The book seems hideously kitsch now, but there was something heart-breakingly earnest and aspirational on those pages. There were tips on how to cut corners and save time and money, on how to substitute ingredients that were scarce or unavailable. In the absence of aubergines, for example, my mother made a decent if robust moussaka with sliced potatoes.

I haven’t bought a cookbook for years. Most of the ones I own favour style over substance, and rarely have more than two or three recipes you would bother to cook again. My mother cooked her way through everything life threw at her, from Christmases and birthday parties to the Ulster Worker’s Council strike, from a single book. For the very many women like her who worked in the home, busting themselves to make things lovely for the rest of us, the Hamlyn All Colour Cook Book was all they needed.


4 chicken joints (I prefer to cut a whole chicken in eight pieces)
1oz (25g) seasoned flour
2 tablespoons oil
2oz (50g) butter
1/2 pint (280ml) chicken stock (made from a cube dissolved in boiling water)
2 tablespoons mustard (Coleman's French, ideally)
2 tablespoons Worcestershire sauce
1/4 pint (140ml) double cream

Toss chicken in seasoned flour and fry until golden in butter and oil.

2 Arrange in a shallow, ovenproof dish then pour over the hot stock mixed with the mustard and Worcestershire Sauce. Cover and bake for 1 hour at 160 C.

3 Stir in cream and sprinkle with flaked almonds.

4 Garnish with fresh tomatoes and watercress – serve.

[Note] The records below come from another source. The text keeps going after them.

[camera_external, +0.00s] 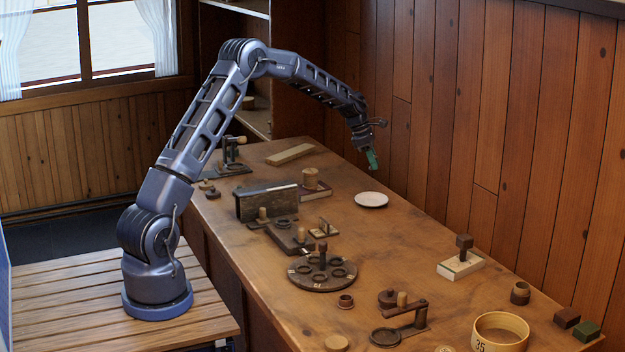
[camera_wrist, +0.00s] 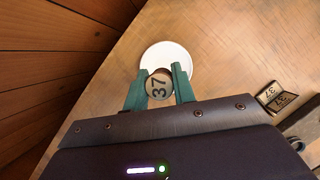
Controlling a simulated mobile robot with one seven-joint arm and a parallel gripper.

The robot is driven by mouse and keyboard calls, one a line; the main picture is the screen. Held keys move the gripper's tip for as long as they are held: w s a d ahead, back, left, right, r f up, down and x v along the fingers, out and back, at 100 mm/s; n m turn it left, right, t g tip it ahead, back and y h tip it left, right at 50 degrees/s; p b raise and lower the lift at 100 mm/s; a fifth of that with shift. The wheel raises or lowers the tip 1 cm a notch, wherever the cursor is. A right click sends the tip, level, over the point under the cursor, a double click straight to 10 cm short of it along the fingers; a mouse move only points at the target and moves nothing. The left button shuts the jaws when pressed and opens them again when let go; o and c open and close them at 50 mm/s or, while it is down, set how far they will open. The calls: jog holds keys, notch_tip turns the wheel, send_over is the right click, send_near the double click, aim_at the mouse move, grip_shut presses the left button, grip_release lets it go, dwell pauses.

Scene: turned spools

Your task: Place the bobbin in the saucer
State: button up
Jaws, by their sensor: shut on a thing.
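The saucer (camera_external: 371,199) is a plain white disc lying flat on the long wooden table; it also shows in the wrist view (camera_wrist: 168,53). My gripper (camera_external: 372,160), with green fingers, hangs above the table over the saucer's far side. In the external view I cannot make out the bobbin between the fingers.
A dark red block (camera_external: 316,194) with a wooden cylinder (camera_external: 310,178) stands left of the saucer. A dark upright box (camera_external: 266,203) and a round dark rack (camera_external: 322,274) stand nearer. A plank wall (camera_external: 470,110) borders the table's right side.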

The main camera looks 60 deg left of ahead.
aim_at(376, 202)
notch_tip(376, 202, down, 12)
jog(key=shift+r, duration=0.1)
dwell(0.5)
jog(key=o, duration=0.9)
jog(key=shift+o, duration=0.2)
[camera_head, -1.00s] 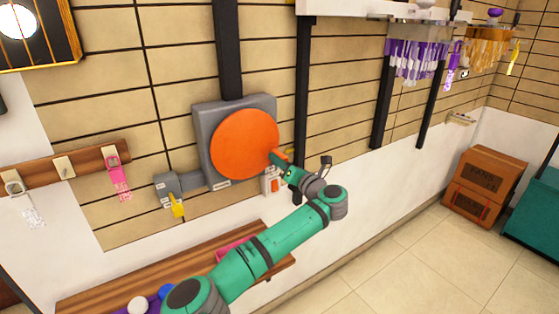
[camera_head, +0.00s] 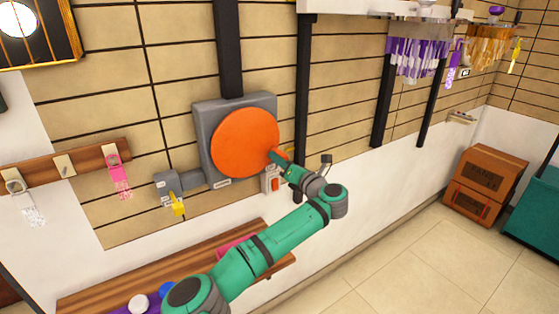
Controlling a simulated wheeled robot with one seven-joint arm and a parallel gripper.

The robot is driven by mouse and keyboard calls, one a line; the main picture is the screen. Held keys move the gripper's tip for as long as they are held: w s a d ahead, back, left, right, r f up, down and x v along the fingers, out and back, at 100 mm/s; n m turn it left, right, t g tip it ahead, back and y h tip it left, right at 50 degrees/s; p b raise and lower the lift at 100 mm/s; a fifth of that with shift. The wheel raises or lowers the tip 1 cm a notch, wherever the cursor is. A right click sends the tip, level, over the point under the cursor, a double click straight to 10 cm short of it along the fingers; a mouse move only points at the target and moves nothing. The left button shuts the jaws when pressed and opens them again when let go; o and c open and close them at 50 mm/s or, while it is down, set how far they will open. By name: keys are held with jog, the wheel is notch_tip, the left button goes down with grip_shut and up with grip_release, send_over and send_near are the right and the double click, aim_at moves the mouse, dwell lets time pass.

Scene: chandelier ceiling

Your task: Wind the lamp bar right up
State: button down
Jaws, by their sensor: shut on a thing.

Unless you’re a fan of slimy chicken skin and watery sauces, I would leave the dish uncovered. My mother served hers over patna rice, a variety you rarely see now that came in a dusty plastic pouch. Basmati would do nicely, although Uncle Ben’s long grain is probably the most 70s option. And I’d serve the watercress and tomato on the side as a salad, rather than as a garnish.